- **Written exercise**: Show all lines of the listing that hold the word "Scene".
-- START OF Listed records --
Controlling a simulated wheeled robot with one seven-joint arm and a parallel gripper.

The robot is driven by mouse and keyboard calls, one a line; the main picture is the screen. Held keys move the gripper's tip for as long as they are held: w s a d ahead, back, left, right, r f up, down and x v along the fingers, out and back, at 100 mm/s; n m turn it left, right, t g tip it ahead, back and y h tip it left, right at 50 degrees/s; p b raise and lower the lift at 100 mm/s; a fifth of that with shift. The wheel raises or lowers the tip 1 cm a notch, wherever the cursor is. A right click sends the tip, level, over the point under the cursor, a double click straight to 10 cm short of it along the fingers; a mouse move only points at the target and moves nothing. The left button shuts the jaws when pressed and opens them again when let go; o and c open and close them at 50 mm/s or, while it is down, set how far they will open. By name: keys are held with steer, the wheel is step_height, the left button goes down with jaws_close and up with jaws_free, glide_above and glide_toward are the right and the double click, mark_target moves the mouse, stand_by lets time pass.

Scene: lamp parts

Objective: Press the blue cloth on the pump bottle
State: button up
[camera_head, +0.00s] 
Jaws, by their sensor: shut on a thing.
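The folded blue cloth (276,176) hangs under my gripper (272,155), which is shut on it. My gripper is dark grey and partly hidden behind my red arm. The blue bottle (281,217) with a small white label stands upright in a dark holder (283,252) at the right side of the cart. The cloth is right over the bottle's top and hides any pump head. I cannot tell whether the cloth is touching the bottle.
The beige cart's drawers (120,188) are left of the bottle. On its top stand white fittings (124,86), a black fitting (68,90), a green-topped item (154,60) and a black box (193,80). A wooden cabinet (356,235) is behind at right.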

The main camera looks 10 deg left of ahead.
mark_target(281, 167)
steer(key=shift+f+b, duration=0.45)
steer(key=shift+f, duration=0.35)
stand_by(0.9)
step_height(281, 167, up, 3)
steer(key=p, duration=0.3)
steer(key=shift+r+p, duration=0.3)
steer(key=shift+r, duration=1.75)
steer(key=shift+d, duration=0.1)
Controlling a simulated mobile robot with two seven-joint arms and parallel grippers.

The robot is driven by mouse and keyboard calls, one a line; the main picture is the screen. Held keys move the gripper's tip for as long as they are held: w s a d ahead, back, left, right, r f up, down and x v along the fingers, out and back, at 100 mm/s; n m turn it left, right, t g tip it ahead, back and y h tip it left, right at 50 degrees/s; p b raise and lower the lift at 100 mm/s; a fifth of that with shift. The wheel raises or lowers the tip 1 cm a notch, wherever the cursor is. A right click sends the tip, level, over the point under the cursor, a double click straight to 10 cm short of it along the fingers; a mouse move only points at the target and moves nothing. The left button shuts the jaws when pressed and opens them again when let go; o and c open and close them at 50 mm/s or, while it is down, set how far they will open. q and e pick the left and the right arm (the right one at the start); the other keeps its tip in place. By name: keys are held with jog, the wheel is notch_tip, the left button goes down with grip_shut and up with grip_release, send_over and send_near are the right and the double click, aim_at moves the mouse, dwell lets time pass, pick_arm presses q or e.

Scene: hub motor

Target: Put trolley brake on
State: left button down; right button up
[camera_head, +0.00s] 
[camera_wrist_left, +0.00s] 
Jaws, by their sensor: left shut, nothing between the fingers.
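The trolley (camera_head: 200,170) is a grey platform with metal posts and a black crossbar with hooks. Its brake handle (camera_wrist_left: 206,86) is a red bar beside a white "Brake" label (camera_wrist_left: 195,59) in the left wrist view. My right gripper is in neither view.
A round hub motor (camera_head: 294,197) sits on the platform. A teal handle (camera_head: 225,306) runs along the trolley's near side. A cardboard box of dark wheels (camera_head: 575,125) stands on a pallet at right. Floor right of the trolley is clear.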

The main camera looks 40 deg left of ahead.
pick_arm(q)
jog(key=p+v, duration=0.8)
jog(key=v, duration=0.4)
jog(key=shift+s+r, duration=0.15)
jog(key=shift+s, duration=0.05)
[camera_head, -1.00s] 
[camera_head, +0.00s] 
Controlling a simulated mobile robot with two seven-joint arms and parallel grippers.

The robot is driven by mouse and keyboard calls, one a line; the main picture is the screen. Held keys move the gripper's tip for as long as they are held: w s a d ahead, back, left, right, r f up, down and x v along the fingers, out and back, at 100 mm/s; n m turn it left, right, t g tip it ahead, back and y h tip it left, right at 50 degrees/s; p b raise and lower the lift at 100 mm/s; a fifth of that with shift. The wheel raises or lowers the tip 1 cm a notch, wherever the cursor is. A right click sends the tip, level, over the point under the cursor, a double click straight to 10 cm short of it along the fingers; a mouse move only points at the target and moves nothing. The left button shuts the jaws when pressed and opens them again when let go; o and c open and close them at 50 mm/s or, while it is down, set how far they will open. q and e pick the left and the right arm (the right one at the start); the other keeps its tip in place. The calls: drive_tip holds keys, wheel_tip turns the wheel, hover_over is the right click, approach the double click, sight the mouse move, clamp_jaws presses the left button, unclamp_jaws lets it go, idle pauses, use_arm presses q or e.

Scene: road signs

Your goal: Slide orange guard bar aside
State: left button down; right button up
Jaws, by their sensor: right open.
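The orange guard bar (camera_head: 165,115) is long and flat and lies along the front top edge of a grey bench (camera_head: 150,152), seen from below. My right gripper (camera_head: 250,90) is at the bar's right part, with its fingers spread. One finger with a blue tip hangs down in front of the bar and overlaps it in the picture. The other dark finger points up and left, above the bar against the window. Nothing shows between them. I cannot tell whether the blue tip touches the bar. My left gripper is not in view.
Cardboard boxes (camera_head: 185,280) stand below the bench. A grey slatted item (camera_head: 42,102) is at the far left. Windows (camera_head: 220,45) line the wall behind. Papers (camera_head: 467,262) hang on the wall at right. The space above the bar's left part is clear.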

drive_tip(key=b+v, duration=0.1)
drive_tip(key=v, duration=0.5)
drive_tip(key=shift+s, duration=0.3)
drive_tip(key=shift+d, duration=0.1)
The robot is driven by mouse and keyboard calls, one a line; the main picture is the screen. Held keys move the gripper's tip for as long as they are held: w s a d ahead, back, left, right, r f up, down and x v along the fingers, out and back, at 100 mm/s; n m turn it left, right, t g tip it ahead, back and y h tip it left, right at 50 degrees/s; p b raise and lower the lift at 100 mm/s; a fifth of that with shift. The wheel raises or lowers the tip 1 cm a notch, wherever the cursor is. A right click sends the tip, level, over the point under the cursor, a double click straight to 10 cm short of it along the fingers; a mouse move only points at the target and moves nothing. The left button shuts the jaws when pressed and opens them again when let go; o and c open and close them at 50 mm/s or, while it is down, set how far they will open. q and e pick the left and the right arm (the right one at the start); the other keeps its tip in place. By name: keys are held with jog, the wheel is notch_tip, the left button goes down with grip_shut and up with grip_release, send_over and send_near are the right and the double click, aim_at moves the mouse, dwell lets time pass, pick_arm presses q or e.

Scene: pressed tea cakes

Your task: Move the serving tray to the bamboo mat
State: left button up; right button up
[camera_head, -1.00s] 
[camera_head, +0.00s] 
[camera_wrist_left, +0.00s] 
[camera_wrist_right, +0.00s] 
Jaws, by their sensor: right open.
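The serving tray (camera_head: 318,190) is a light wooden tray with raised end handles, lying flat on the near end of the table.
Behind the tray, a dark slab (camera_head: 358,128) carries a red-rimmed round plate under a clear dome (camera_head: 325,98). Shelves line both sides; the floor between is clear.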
-- END OF Listed records --
- **Solution for this task**:
Scene: lamp parts
Scene: hub motor
Scene: road signs
Scene: pressed tea cakes

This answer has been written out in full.